This is a quick story about my brush with the Sci-Fi Channel.

Several years ago I had a colleague (and friend) whose father was a very, very powerful man in the history of television, a near-god in the NBC-Universal family. This friend was an aspiring producer who I worked with on several projects that never got off the ground, unfortunately, although he did option a screenplay of mine once, for real money, and that was something I’ll never forget. We talked about doing this, about doing that. He almost hired me to write a script for him, but it fell apart. We were going to do a series of shorts for FunnyOrDie, but they never materialized.

One day he calls me and asks “Do you have ideas for shows we can pitch at the Sci-Fi channel?”

Hells yes, I do, let’s fucking do this, I want to do this so damn bad, it’s about time we got into something like this, woo-hoo! I thought. “I’ll jot down a few things,” I said.

So over the next couple weeks I worked on several ideas in which I thought the Sci-Fi channel might show interest and presented my list to the producer. After talking a bit, he fell in love with one idea in particular, which also happened to be my favorite of the bunch.

“That’s the one,” he said. “Let’s get cracking on fleshing it out and I’ll set up the meeting.”

I’m not going to say what the concept was because I still think it’s a very viable idea and have plans to resurrect it. So I can’t give it away for free. But I will say… it’s pretty great.

So while I was putting together my pitch -figuring out the pilot, plotting out the first season arcs, creating the cast of characters, coming up with a half-dozen sample episodes, putting down a rough idea of what future seasons would bring- I learned that we would not be meeting with some low-level exec over at Sci-Fi. Oh no. We would be meeting with the VP in charge of original programming.

In charge. Of original programming.

Meaning, if he liked the show, he could probably green light it himself.

That upped the stakes, so I upped my game.

We went into the meeting with what I think was a solid, entertaining pitch. We also had a back-up project, something that I had tried to get off the ground in several mediums (film, comics) but had never followed through on. It was a back pocket pitch, only to be used in case we got the dreaded “what else do you got?” question after the exec was unmoved by our marquee concept.

I was nervous as hell. It wasn’t my first pitch meeting but it was, at that time, my biggest. And I knew that the only reason I was going to be pitching to someone that high up was because of the man walking in the door next to me, and mostly because of his last name. Because Sci-Fi is an NBC-Universal channel and the name that he carries can probably get him through any door that falls under that massive umbrella of media.

I got to the meeting early and hung out outside the massive skyscraper in Century City. I met my producer in the courtyard, and we went over some things. The way pitches usually work for me is simple: I need a straight man. Someone to keep the conversation, the presentation, on track. Then, when we need to inject energy, ideas, and just the creative thrust of the thing, it’s my turn to talk. If you know me and are reading this, you know I talk too much. And I ramble, repeat myself. Especially if the subject excites me. So I always need a baseline yin to my erratic yang.

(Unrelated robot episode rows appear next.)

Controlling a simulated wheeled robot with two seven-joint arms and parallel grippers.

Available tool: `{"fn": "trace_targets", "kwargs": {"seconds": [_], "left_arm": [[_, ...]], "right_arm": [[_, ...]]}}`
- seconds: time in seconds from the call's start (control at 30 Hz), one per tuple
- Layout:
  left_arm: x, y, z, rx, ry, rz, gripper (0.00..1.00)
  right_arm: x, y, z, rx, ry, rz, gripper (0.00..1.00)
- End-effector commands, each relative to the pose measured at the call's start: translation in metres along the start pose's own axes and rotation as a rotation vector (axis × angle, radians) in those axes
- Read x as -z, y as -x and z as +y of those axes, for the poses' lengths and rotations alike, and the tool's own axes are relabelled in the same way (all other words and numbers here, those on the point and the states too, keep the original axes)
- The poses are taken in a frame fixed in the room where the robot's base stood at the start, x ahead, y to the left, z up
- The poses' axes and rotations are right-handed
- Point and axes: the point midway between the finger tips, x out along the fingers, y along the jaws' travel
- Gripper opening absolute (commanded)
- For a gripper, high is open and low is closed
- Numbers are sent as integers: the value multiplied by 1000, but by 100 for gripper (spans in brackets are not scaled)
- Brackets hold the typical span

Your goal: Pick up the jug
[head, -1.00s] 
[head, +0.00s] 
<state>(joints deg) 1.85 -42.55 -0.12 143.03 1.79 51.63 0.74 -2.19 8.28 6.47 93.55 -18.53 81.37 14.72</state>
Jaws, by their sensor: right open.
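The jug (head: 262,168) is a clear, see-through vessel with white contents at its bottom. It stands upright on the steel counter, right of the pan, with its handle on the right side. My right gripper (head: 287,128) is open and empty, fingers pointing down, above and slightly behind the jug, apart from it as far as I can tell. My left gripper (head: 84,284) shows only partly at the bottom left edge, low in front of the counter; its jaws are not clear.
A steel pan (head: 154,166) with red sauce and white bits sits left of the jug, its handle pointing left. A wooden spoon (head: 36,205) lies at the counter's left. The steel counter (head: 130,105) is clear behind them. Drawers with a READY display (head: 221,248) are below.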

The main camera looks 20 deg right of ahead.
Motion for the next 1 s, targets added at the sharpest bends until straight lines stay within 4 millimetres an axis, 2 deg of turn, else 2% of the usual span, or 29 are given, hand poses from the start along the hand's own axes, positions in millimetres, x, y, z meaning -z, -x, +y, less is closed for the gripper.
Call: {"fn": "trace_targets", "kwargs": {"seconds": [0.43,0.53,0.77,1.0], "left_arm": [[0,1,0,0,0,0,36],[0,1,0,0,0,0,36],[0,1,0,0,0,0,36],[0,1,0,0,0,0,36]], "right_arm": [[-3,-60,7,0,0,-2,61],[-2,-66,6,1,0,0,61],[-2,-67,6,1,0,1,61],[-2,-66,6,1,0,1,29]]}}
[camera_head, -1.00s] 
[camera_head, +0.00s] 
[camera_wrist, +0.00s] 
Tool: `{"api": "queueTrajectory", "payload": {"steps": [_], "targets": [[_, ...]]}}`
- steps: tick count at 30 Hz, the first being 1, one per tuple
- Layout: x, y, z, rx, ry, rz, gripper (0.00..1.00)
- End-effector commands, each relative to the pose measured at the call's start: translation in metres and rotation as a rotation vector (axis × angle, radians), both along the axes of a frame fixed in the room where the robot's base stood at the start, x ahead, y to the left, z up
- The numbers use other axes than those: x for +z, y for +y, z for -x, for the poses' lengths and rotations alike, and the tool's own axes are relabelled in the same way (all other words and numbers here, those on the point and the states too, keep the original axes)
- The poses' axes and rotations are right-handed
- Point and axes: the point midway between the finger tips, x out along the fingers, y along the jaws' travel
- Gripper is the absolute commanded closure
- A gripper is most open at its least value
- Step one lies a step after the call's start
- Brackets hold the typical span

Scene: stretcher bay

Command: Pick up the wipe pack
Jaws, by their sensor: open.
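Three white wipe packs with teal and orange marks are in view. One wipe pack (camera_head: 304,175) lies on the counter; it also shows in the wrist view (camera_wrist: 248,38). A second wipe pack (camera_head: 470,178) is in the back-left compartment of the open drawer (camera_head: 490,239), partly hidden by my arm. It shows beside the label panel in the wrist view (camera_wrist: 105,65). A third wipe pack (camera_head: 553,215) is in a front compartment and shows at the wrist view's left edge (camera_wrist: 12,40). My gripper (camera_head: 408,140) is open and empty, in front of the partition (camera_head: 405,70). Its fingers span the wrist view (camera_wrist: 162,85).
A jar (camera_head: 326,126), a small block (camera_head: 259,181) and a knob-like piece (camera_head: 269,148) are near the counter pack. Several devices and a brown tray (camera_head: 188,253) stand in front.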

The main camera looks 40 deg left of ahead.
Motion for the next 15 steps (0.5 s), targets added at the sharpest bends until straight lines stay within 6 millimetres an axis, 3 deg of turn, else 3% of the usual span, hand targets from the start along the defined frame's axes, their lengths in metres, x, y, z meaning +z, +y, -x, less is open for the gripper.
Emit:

So my producer would yin while I yanged. No problem.

bsg-number-sixNow, at the time, the Sci-Fi channel’s sole artistic triumph was nearing its end. ‘Battlestar Galactica’ had its problems, especially towards the end, but it’s impossible to deny that it was a good show and, at the very least, considering what had come before, a great science-fiction show. It was the type of program we had all hoped the Sci-Fi channel would be bringing us since the beginning. And, with its critical (but not ratings, that’s important) success, I think a lot of us were excited for a new era where this channel, that claimed to specialize in a genre we loved, was about to break through in an HBO/AMC/FX sort of way.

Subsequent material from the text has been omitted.